Помилуйте, сэр, разве Вы слышали, чтобы я когда-либо восхищался мистером N? И, напротив, разве Вы никогда не слышали, как я утверждал, несмотря на блестящие отзывы о нем, — один другого лучше! — что в этом человеке нет ни прямоты, ни искренности и что в один прекрасный день он непременно огорчит Вас отсутствием этих качеств? Снова пауза — отвечайте!

Уверены ли Вы, мистер Макриди, — я обращаюсь к Вам со всей суровостью человека, заплатившего за свое стоячее место в партере, — уверены ли Вы, сударь, что Вы не смотрите на Америку сквозь приятную дымку, которая так часто облекает прошлое и так редко — то, что у нас перед глазами?

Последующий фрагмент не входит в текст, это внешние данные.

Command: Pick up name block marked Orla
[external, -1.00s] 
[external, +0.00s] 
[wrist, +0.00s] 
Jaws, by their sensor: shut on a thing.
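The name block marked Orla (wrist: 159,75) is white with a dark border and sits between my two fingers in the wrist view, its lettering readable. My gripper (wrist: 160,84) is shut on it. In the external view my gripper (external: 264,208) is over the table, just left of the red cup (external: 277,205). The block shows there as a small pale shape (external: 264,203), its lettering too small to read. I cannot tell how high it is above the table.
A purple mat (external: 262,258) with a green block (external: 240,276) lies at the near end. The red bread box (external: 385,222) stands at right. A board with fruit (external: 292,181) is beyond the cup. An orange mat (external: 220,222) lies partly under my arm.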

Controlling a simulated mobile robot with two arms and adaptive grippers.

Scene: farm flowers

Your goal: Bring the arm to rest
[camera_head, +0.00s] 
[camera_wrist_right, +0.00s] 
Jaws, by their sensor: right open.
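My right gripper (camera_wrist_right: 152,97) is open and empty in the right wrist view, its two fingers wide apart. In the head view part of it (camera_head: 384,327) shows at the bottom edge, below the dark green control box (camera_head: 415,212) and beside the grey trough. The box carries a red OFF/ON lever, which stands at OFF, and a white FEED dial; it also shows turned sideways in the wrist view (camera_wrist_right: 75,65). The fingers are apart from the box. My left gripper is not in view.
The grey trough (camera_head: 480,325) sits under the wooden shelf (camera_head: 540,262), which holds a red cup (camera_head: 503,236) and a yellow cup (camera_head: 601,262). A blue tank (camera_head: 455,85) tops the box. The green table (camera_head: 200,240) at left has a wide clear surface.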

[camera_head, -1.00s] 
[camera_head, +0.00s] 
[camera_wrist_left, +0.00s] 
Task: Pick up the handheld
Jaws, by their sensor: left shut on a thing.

Уверены ли Вы, что, когда Вы были здесь, на месте, Вам все было так же приятно, как теперь, в воспоминании? Между тем весенние пташки запели в рощах, и поют они, мистер Макриди, о том, что Вам отнюдь не все черты общественной жизни этой молодой страны пришлись по сердцу и что от некоторых из них Вас довольно часто коробило. Верить ли пташкам? Еще одна пауза…

Мой дорогой Макриди, в моем стремлении быть честным и справедливым по отношению к тем, кто так горячо и искренне встретил меня, я даже сжег то последнее свое письмо, что написал Вам, — Вам, с которым могу разговаривать, как с самим собой! Я боялся, как бы Вы не прочли между строк моего разочарования. Чем допустить такую несправедливость, подумал я, лучше уж пусть он сочтет меня небрежным по отношению к себе, — впрочем, я знал, что столь дикая мысль не могла бы прийти Вам в голову! Но что делать? Я в самом деле разочарован. Не такую республику я надеялся увидеть. Это не та республика, которую я хотел посетить; не та республика, которую я видел в мечтах. По мне либеральная монархия — даже с ее тошнотворными придворными бюллетенями — в тысячу раз лучше здешнего правления. Чем больше я думаю о его полезности и силе, тем яснее мне представляется его убожество в тысячах различных направлений. Во всем, чем оно похвалялось, — за исключением лишь народного образования и заботы о детях бедняков, — оно оказалось много ниже того уровня, какой я предполагал; и даже наша старая Англия, со всеми ее грехами и недостатками, несмотря на миллионы несчастных своих граждан, выигрывает в сравнении с этой страной.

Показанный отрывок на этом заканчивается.